Lest you think I’m some daring, worldly adventurer, know this: I’ve always been a huge travel weenie. I’m about as brave as my skittery cat who’s afraid of plastic bags. Normally, I’ve never had enough money to travel much, and when I did, it was always to “exotic” locations like the campground down the road, my grandparents’ motor home in Florida, or to a family reunion in Ohio.
This time was different. Thanks to some travel hacks, I booked a flight with a friend to Peru for free. After that, we didn’t do much planning beyond finding a hostel on our first night (the first time I’d ever stayed in one) and booking our bus reservations. We decided the trip would be more free-form, more adventurous. The inner obsessive-compulsive person in me was terrified.
It didn’t take long for the experience to challenge my comfort zone. The first morning we woke up and and noticed a woman in our room that hadn’t been there the night before. Local restaurants served whole split-and-fried guinea pigs. Sometimes, we had to pay to use the bathroom. Drivers regularly crossed the center line while zipping around precarious mountain roads, with no safety barriers separating us from the canyon floors hundreds of feet down. Funerary memorials dotted the highways. We suffered from altitude sickness while climbing out of the Colca Canyon, the second-deepest canyon in the world.
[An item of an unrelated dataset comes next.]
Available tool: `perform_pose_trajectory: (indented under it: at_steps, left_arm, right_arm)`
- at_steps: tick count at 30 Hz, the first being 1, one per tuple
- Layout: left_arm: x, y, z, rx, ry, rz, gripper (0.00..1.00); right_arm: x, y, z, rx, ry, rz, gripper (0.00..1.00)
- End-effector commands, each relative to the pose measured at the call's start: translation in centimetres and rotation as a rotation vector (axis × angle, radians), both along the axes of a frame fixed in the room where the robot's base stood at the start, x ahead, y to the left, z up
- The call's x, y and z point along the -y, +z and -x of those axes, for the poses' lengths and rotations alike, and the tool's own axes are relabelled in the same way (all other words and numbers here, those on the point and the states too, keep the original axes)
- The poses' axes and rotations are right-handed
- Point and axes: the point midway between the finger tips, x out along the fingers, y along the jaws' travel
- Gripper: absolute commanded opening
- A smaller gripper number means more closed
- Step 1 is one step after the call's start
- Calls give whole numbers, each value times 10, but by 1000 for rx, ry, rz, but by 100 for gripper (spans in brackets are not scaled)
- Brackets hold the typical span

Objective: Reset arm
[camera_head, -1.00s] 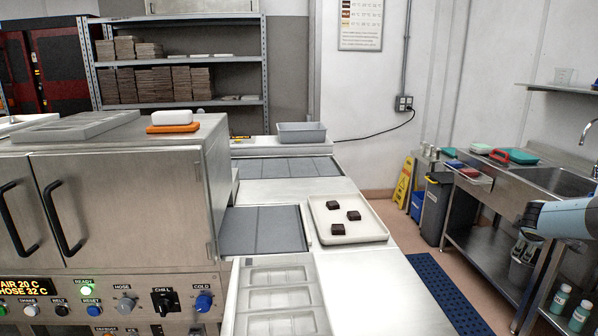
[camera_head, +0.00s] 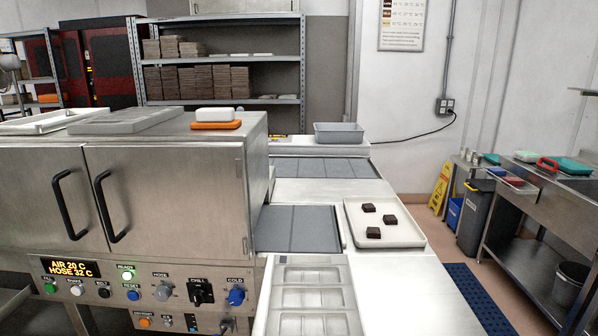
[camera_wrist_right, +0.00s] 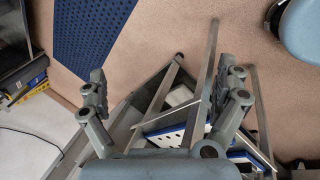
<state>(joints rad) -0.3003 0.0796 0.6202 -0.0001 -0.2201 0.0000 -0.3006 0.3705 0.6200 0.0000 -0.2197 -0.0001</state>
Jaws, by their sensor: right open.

We tried walking to Machu Picchu along a set of railroad tracks, and were turned back by a small herd of overzealous train guards, who had to motion to us because my friend and I didn’t fully understand what they were saying. Then, we had to scramble to find a ride to the other side of Machu Picchu, where we could walk in. We made it there just in time for our scheduled hike up Huayna Picchu—the mountain next to the famous ruins—something we’d booked months in advance. I even tried surfing for the first time on a whim.
These are things I never in my life thought I’d be doing. I thought the idea of a vacation was to sit on a beach or a cruise ship, sip mai tais, and take excessive naps.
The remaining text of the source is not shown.